Rick Bass, Sur la route et en cuisine avec mes héros, parution originale 2018, traduit de l’américain par Brice Matthieussent, édité en France par Christian Bourgois.
Rick Bass, le Bass des grizzlys et des cerfs et du Montana, traverse une petite crise personnelle. Rien de dramatique, mais il réfléchit à sa place dans la littérature américaine, à ses modèles et à son propre rôle puisqu’il enseigne dans des masters d’écriture et de littérature. Il décide de cuisiner des repas pour ses mentors, mais en compagnie de ses élèves, et quelquefois d’une de ses filles. Une façon de saluer ceux qui le guident au moment de placer des mots sur une page, de donner et de recevoir.
Le concept est un peu déroutant et Bass précise avoir reçu plusieurs réponses négatives de la part d’écrivains n’ayant guère envie de voir leur cuisine envahie par cette troupe. Le résultat est plutôt intéressant et touchant.

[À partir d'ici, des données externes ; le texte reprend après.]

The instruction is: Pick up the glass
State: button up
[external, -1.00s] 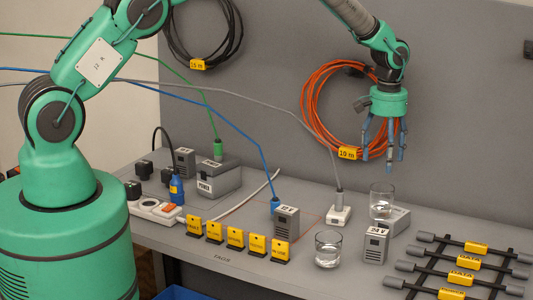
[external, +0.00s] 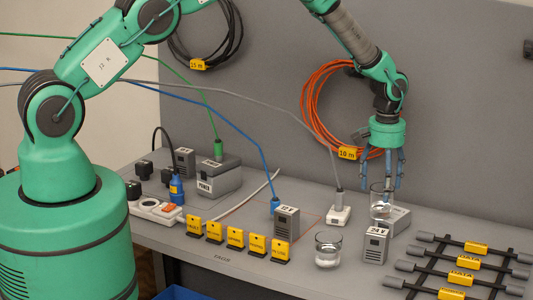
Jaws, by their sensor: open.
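Two clear glasses with some clear liquid stand on the grey table in the external view. The back glass (external: 381,212) stands upright beside a grey box, under my arm. The front glass (external: 328,250) stands nearer the table's front edge, left of the 24 V block. My gripper (external: 381,190) points down with its blue fingers apart, at the upper part of the back glass. The fingers partly cover that glass. I cannot tell whether they touch it. Nothing hangs in the gripper.
A grey 24 V block (external: 376,245) stands close in front of the back glass, and a grey box (external: 396,220) beside it. A white plug block (external: 339,215) with a grey cable stands to the left. Black bars with yellow labels (external: 461,277) lie at right.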

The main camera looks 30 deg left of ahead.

Cet été-là, j’étais à mille lieues de l’écrivain que je désirais être ; j’ai décidé que, si je ne savais pas écrire, je pouvais au moins tondre des pelouses et le faire bien, et je crois que je voulais le montrer à un vrai écrivain. La logique de mon raisonnement m’échappe aujourd’hui, mais je me souviens d’avoir pensé que tondre une pelouse me guérirait de toutes les souffrances infligées par mes tentatives d’écriture.
Les écrivains retenus sont tous américains (ce choix m’interroge, mais il n’est pas précisé à quels critères – pratiques, financiers, linguistique, etc. – il est dû), hommes et femmes, très ruraux ou très urbains. La réalisation de ce grand défi a nécessité forces voyages en avion et en voiture – les distances de ce pays sont difficiles à accepter pour nous autres. De fait, nous sommes aussi en pleine littérature de la route américaine. Et d’ailleurs Bass réfléchit aux qualités et aux défauts du livre de Kerouac.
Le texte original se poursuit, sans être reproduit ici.